Il est de rigueur de mentionner dans cet avant-propos la complexité majeure qui a rendu un certain nombre de recherches auparavant conclues avec succès incomplètes en un temps très réduit : la musique progressive est une entité auto-référentielle constante. La musique progressive n’est pas figée dans le temps. La musique progressive n’est pas seulement progressive sur partition, mais également dans le temps.
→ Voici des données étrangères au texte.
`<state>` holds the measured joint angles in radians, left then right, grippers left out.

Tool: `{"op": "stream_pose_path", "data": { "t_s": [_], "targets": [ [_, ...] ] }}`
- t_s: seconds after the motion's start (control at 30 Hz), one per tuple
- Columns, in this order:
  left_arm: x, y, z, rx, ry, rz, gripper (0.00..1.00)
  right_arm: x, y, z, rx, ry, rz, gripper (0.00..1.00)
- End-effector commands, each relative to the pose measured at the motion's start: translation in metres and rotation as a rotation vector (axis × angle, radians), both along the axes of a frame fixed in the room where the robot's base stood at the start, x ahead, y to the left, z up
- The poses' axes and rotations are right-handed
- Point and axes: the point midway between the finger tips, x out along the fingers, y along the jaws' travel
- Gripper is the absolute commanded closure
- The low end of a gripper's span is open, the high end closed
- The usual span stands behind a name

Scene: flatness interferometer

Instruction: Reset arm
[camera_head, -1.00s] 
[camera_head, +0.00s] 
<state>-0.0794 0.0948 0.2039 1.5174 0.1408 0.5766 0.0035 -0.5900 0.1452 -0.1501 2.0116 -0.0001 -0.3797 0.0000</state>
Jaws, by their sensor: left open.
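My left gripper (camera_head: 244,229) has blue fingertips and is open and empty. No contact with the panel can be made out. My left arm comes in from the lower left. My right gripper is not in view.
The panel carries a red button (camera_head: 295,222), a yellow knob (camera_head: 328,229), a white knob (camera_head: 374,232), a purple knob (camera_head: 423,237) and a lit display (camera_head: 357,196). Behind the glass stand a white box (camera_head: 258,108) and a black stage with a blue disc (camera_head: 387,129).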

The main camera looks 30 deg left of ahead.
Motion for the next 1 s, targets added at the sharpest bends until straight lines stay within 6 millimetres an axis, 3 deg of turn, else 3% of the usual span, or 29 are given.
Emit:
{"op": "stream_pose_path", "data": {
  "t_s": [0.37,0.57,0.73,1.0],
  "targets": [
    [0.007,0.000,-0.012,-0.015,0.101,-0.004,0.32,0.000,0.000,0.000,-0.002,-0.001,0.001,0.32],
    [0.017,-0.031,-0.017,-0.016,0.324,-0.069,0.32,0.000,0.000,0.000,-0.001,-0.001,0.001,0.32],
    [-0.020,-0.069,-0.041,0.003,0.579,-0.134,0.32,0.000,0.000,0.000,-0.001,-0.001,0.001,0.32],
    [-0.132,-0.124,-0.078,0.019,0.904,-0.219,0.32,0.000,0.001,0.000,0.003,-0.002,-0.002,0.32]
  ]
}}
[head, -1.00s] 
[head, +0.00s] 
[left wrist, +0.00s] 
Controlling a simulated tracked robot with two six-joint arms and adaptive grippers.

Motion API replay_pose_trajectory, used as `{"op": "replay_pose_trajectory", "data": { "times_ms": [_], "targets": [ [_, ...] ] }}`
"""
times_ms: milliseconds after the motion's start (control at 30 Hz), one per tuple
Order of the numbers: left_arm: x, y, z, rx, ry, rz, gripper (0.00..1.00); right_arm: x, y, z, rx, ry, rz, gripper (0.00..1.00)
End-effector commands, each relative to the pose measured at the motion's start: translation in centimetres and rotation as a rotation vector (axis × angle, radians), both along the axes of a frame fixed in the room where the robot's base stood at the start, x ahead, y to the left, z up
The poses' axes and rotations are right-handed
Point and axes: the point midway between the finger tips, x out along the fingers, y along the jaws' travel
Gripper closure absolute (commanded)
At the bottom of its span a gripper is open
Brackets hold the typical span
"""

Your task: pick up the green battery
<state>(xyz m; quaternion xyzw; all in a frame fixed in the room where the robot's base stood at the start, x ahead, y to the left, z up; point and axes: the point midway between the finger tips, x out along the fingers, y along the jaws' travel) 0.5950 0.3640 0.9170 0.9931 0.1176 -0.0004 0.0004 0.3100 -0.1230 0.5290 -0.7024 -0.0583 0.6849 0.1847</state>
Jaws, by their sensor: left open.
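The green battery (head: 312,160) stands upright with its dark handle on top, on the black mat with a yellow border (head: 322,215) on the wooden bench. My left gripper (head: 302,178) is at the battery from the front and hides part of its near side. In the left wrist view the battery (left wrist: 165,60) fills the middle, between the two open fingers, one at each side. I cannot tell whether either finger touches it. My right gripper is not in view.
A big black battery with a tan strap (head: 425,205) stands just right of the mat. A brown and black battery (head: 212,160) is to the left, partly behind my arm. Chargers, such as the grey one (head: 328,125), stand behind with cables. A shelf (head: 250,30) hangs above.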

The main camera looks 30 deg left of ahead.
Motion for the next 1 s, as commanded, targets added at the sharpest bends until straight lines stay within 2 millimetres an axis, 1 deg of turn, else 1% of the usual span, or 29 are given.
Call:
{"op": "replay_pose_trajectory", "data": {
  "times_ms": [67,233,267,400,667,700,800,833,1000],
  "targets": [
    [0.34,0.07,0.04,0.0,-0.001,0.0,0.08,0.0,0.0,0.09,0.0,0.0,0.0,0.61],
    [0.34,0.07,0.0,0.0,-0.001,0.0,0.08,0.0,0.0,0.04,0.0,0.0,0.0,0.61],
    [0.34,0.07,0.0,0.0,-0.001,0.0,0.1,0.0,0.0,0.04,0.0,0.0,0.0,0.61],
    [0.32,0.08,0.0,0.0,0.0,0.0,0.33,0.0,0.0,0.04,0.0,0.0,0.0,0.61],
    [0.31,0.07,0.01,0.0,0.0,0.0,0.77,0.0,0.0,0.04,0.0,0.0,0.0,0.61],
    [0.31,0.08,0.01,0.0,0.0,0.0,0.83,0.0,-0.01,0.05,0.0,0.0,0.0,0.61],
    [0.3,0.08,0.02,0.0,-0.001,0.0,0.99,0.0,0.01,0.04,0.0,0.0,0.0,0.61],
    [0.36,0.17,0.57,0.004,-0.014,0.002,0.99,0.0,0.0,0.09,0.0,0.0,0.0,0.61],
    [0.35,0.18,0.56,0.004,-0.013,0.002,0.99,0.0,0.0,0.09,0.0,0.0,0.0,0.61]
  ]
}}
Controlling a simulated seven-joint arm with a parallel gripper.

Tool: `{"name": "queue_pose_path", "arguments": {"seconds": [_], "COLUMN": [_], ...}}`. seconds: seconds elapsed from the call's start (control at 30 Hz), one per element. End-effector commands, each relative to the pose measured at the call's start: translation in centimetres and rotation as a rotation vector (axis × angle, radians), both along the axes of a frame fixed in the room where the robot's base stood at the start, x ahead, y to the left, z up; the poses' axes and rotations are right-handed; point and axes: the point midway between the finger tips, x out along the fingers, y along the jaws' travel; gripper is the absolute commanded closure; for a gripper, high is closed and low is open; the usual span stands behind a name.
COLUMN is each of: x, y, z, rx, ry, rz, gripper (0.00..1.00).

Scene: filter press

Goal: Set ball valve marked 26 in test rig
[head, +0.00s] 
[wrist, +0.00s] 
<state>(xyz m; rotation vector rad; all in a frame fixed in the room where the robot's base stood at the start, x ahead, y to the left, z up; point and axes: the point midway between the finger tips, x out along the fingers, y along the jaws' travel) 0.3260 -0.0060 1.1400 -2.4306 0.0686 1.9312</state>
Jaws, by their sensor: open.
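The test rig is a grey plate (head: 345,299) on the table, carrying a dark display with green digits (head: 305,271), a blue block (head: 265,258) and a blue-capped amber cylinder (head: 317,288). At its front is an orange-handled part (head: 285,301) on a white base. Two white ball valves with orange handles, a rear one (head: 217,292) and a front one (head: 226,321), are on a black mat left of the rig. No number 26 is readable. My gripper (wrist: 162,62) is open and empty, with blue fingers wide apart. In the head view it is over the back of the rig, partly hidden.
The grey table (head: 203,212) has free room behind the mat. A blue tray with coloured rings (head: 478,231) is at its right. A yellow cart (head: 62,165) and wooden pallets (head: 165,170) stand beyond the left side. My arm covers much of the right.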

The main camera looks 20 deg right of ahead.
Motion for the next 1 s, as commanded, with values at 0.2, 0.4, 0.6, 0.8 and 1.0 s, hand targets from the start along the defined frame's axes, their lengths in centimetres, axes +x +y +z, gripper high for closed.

Alors que la musique baroque, afin de mériter l’appellation « baroque », doit répondre à certains canons de base depuis plus de 300 ans et que la pop-music suit des schémas compositionnels similaires à ceux introduits dans les années 1940, la musique progressive jouit d’une imprévisibilité et d’une progression constantes. De toutes nos analyses structurelles, nous n’avons jamais obtenu de résultats similaires lors de définitions de squelettes compositionnels. Deux œuvres progressives sont deux œuvres différentes. Deux groupes du même sous-genre progressif ont deux sons différents à mêmes instruments. Deux albums du même groupe peuvent appartenir à deux sous-genres différents. Un même groupe peut se voir attribuer deux étiquettes descriptives pour la même œuvre, pour peu que cette œuvre soit proposée avec ou sans chant.

Nous avons considéré la tâche non pas comme un frein mais plutôt comme un challenge, qui a fait de notre étude une composition similairement progressive. Les trois axes de travail ont alors été considérés séparément, toujours avec un fil de complémentarité rédactionnelle simultanée. La rédaction de cette thèse ne s’est donc pas faite de manière linéaire mais en trois axes progressifs, enrichis au fur et à mesure d’un apport de données changeantes à un rythme intensif, mené par une idée de parallélisme technologique moderne.